#### Record excerpts:
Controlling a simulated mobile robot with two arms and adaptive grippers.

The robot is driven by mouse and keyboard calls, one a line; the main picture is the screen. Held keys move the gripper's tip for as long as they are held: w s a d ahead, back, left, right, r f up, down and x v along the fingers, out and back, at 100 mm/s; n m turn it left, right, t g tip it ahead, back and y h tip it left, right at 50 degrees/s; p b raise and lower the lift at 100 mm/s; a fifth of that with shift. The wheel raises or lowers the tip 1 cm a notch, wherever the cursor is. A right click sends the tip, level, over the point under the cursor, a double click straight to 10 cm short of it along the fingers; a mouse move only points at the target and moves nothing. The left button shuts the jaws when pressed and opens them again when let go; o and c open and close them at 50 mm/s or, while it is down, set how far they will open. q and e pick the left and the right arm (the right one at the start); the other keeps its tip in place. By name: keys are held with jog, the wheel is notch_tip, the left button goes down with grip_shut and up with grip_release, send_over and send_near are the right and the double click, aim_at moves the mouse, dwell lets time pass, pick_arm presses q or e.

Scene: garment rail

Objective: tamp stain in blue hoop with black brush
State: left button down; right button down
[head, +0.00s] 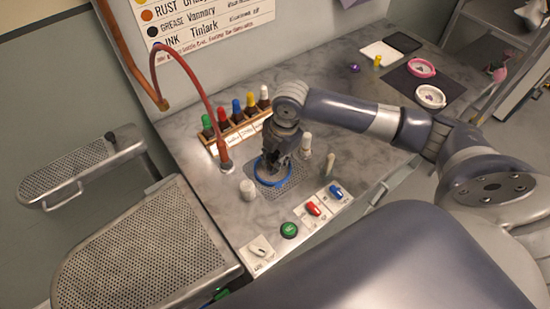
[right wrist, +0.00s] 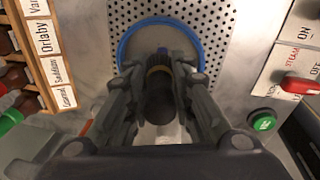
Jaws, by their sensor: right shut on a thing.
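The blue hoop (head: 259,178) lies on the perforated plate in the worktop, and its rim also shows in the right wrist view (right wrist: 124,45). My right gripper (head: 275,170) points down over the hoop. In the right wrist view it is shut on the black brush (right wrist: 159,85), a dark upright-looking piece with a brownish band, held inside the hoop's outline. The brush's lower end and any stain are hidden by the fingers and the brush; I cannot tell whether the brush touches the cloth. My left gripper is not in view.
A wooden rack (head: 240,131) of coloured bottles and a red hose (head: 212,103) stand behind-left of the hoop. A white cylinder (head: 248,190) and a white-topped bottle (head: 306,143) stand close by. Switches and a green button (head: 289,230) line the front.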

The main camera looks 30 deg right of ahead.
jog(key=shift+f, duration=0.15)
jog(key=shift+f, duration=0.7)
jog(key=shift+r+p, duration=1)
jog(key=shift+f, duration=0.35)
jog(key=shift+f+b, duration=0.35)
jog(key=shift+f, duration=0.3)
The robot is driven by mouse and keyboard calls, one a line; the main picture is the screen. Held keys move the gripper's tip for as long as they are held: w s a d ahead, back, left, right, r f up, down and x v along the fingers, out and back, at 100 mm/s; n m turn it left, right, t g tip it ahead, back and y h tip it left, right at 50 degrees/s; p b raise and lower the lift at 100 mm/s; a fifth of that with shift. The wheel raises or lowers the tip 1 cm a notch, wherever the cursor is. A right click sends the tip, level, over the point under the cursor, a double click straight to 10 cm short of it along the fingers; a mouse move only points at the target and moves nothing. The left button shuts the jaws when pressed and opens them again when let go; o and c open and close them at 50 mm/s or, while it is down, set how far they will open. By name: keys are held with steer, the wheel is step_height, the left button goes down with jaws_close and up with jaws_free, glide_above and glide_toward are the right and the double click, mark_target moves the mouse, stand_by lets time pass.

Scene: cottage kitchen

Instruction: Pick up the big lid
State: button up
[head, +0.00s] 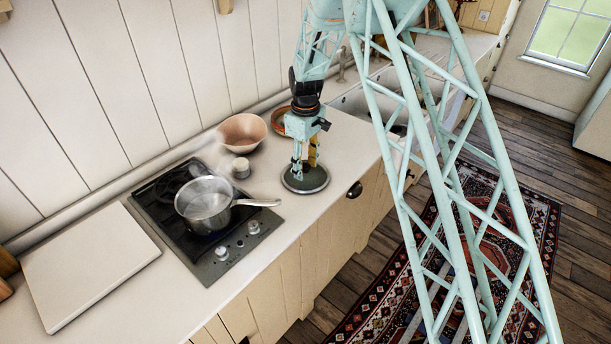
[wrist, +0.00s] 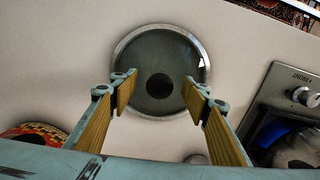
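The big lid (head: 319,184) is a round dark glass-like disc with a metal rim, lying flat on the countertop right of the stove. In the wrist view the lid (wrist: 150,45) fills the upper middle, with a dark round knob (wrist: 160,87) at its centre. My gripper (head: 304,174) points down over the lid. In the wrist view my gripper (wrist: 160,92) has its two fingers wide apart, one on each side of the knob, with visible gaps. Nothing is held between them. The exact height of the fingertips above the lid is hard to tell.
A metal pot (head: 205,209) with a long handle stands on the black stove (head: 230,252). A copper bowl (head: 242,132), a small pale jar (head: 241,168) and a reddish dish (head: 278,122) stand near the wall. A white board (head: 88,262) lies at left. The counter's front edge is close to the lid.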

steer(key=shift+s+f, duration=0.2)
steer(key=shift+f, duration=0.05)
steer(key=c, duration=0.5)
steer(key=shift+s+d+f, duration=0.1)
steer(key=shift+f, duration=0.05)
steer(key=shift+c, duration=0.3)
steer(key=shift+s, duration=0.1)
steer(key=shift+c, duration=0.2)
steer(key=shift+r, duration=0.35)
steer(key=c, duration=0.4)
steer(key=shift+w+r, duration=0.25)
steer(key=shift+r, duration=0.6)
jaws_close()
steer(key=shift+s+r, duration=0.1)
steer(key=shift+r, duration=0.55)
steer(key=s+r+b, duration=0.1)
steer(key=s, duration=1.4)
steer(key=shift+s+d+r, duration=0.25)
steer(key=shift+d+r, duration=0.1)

#### What you should do:
Using the listing above, show every line that includes the string "Scene".

#### Problem solution:
Scene: garment rail
Scene: cottage kitchen

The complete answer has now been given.